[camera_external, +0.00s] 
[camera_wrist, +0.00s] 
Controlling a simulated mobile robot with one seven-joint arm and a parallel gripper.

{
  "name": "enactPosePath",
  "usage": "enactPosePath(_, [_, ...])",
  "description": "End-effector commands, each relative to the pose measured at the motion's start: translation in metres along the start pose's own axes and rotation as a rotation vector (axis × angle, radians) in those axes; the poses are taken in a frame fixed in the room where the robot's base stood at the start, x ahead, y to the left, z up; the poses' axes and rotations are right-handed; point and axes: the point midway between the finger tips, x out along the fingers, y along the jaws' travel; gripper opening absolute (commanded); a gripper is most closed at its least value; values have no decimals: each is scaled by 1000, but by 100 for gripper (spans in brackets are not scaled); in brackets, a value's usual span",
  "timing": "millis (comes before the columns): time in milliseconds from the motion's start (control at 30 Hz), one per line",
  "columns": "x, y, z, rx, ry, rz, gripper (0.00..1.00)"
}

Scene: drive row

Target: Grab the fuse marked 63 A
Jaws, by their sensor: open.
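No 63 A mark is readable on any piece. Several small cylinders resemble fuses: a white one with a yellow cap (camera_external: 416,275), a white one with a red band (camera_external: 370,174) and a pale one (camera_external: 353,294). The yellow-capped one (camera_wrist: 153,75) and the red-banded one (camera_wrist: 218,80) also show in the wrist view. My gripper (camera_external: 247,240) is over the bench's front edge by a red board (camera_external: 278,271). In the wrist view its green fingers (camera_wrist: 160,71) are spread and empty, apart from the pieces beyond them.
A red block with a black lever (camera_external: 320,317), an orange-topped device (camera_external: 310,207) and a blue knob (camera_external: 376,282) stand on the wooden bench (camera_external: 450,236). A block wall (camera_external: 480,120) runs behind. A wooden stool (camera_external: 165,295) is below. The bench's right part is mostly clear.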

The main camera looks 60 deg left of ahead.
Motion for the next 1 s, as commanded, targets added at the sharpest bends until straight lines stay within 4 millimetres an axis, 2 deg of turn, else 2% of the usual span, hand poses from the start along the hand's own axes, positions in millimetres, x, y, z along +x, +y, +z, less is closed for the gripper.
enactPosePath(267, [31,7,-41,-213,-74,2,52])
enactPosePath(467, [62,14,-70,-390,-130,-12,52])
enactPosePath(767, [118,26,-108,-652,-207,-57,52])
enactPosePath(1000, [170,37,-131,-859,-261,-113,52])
============
- What is needed
Type the whole listing again, unaltered.

- Exercise output
[camera_external, +0.00s] 
[camera_wrist, +0.00s] 
Controlling a simulated mobile robot with one seven-joint arm and a parallel gripper.

{
  "name": "enactPosePath",
  "usage": "enactPosePath(_, [_, ...])",
  "description": "End-effector commands, each relative to the pose measured at the motion's start: translation in metres along the start pose's own axes and rotation as a rotation vector (axis × angle, radians) in those axes; the poses are taken in a frame fixed in the room where the robot's base stood at the start, x ahead, y to the left, z up; the poses' axes and rotations are right-handed; point and axes: the point midway between the finger tips, x out along the fingers, y along the jaws' travel; gripper opening absolute (commanded); a gripper is most closed at its least value; values have no decimals: each is scaled by 1000, but by 100 for gripper (spans in brackets are not scaled); in brackets, a value's usual span",
  "timing": "millis (comes before the columns): time in milliseconds from the motion's start (control at 30 Hz), one per line",
  "columns": "x, y, z, rx, ry, rz, gripper (0.00..1.00)"
}

Scene: drive row

Target: Grab the fuse marked 63 A
Jaws, by their sensor: open.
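No 63 A mark is readable on any piece. Several small cylinders resemble fuses: a white one with a yellow cap (camera_external: 416,275), a white one with a red band (camera_external: 370,174) and a pale one (camera_external: 353,294). The yellow-capped one (camera_wrist: 153,75) and the red-banded one (camera_wrist: 218,80) also show in the wrist view. My gripper (camera_external: 247,240) is over the bench's front edge by a red board (camera_external: 278,271). In the wrist view its green fingers (camera_wrist: 160,71) are spread and empty, apart from the pieces beyond them.
A red block with a black lever (camera_external: 320,317), an orange-topped device (camera_external: 310,207) and a blue knob (camera_external: 376,282) stand on the wooden bench (camera_external: 450,236). A block wall (camera_external: 480,120) runs behind. A wooden stool (camera_external: 165,295) is below. The bench's right part is mostly clear.

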The main camera looks 60 deg left of ahead.
Motion for the next 1 s, as commanded, targets added at the sharpest bends until straight lines stay within 4 millimetres an axis, 2 deg of turn, else 2% of the usual span, hand poses from the start along the hand's own axes, positions in millimetres, x, y, z along +x, +y, +z, less is closed for the gripper.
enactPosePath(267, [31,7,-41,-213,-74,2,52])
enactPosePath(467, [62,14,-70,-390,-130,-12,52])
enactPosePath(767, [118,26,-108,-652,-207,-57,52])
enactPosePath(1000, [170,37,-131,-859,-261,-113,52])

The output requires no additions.